Perbedaan yang Mencolok
Di Pulau Jawa, beberapa daerah mengalami pertumbuhan kelompok Islam fundamentalis lebih cepat dan mobilisasi yang lebih ajeg. Dari enam provinsi, Jawa Barat memiliki jumlah kelompok Islam terbesar dan demonstrasi paling sering. Angka protes dan kekerasan di Jawa Barat mendekati 60% dari total kejadian di Pulau Jawa sejak 1998. Angka ini jauh berbeda dari Jawa Timur yang hanya 10%.
Beberapa pengamat telah mengaitkan antara munculnya kelompok militan seperti FPI dan proses desentralisasi dan patronase politik pada periode Reformasi. Namun kaitan ini ini tidak bisa menjelaskan sepenuhnya mengapa kelompok-kelompok seperti ini cenderung lebih berkembang di Jawa Barat, padahal insentif politik dapat dibilang sama di seluruh Indonesia.
Penelitian lain juga berteori bahwa kelompok militan di Jawa Barat ini berhubungan dengan jaringan Darul Islam. Darul Islam adalah gerakan garis keras yang berusaha mengubah Indonesia menjadi negara Islam antara tahun 1942 dan 1962.
Saya menemukan sedikit bukti pendukung di lapangan untuk teori itu.
Sebagian besar pemimpin kelompok militan seperti FPI, terutama ketika di tingkat kabupaten dan kecamatan, adalah kiai atau ustaz yang mengelola pesantren, pengajian, atau majelis taklim kecil.
Fragmentasi di Jawa Barat
Studi saya melibatkan puluhan wawancara dengan berbagai kiai dan kelompok militan yang saya lakukan pada 2014 dan 2015 sebagai bagian dari disertasi doktoral saya. Saya juga menggunakan kumpulan data terbaru terkait 15.000 pesantren dan 30.000 kiai di Jawa.

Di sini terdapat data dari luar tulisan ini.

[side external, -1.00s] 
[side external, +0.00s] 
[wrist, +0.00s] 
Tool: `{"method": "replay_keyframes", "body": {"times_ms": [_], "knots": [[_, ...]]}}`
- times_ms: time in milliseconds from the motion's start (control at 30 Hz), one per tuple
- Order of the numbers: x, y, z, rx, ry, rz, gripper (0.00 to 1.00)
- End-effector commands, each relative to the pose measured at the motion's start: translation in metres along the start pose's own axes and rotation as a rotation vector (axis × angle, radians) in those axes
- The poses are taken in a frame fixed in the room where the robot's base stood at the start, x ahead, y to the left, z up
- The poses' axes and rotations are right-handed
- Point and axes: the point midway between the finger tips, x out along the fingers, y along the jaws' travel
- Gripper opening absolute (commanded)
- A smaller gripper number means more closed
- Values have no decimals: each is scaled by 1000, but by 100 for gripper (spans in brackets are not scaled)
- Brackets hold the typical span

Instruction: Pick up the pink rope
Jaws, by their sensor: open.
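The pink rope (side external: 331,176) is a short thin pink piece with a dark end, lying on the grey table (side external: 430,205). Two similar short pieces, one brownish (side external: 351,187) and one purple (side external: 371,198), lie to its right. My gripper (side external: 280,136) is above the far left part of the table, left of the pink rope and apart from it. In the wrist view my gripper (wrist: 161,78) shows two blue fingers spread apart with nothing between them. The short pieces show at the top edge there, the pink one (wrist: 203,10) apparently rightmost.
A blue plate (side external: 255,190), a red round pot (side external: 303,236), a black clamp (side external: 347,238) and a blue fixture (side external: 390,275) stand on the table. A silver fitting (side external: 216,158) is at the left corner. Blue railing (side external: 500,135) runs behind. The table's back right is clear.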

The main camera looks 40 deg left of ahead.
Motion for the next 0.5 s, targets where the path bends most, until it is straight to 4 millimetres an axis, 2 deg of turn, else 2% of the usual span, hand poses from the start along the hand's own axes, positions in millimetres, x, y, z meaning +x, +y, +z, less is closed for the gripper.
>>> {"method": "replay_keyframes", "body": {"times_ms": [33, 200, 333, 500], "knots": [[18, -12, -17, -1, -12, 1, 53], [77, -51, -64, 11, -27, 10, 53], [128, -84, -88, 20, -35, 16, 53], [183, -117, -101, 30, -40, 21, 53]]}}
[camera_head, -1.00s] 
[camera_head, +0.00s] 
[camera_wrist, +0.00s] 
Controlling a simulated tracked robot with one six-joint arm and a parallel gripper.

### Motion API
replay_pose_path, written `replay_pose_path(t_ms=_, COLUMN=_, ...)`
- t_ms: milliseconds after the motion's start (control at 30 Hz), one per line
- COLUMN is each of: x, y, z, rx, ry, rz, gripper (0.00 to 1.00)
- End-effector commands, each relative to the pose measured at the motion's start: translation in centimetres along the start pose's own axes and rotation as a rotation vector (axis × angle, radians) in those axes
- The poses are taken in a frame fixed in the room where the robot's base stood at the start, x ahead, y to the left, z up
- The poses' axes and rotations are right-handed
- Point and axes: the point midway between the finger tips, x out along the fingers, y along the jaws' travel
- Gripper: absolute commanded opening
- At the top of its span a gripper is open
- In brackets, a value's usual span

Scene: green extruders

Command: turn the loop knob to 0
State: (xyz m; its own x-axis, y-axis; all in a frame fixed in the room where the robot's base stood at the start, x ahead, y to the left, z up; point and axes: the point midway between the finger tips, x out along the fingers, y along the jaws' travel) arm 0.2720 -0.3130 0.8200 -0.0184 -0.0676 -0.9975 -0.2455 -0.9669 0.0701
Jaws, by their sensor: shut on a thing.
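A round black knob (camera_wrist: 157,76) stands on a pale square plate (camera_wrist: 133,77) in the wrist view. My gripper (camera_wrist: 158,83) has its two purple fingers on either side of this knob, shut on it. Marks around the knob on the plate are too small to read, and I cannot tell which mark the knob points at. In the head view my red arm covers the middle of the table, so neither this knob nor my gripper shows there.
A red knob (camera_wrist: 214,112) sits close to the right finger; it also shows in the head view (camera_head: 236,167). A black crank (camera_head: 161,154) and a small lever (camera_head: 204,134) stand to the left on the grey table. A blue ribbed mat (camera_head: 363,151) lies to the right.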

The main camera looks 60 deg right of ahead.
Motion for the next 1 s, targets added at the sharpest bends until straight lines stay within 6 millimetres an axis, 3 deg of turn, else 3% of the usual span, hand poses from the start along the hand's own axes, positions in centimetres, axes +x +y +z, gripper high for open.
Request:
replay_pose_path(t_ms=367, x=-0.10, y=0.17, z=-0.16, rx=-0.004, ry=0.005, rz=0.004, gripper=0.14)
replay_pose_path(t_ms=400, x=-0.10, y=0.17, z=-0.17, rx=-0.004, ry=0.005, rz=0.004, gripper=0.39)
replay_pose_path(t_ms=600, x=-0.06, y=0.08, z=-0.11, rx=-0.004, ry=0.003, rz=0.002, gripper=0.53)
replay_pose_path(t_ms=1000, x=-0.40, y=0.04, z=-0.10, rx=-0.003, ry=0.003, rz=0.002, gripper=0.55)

Data yang telah saya kumpulkan memungkinkan adanya perbandingan perspektif tentang institusi Islam di Jawa yang belum ada sebelumnya.
Jawa Barat memiliki pesantren lebih banyak dibandingkan Jawa Timur, tapi ukuran pesantren Jawa Barat dua kali lebih kecil dibanding rata-rata (JB=111,5; JT=230,5 santri). Peta menunjukkan kabupaten dengan pesantren-pesantren paling kecil (warna hijau) dan pesantren dengan jumlah murid lebih dari seribu (titik hitam) di Pulau Jawa.
Seperti yang terlihat, pesantren di Jawa Barat jauh lebih kecil dibandingkan daerah lain. Hanya ada 26 pesantren yang punya murid lebih dari 1.000 di Jawa Barat. Jawa Timur punya tidak kurang dari 94 pesantren dengan murid lebih dari seribu.
Meski memiliki lebih banyak pesantren, peta tersebut menunjukkan hanya ada sedikit pesantren yang berpengaruh di Jawa Barat. Di sana, pesantren tidak hanya kecil, tapi juga lemah secara kolektif. Jaringan antar kiai di Jawa Barat lebih renggang, lebih terfragmentasi, dan lebih informal dibandingkan di Jawa Timur.
Ini menunjukkan dinamika organisasi keagamaan di sana: Meski banyak orang di Jawa Barat adalah kaum Muslim tradisional namun Nahdlatul Ulama (NU) sebagai organisasi Muslim terbesar di Indonesia tidak dominan di provinsi itu.
Sebaliknya, lanskap organisasi masyarakat Islam sangat terpecah-pecah. Sebagian besar kiai tidak terafiliasi atau hanya menjadi anggota organisasi yang kecil.
Singkatnya, Jawa Barat memiliki elite agama lebih lemah dan struktur otoritas yang kompetitif.
Mengapa ini penting?
Pengaruh seorang kiai berhubungan erat dengan seberapa besar pesantren dan jaringannya. Kiai dengan jumlah murid lebih banyak dan punya lebih banyak jaringan dengan kiai lain secara umum lebih mudah memberi pengaruh lebih di dalam maupun luar wilayah.
Kiai yang punya pengaruh dapat meningkatkan popularitas mereka, sehingga dapat mendapatkan akses, kekuasaan, dan sumber daya di pemerintahan daerah, partai politik, dan institusi Islam (misalnya Kementerian Agama dan Majelis Ulama Indonesia).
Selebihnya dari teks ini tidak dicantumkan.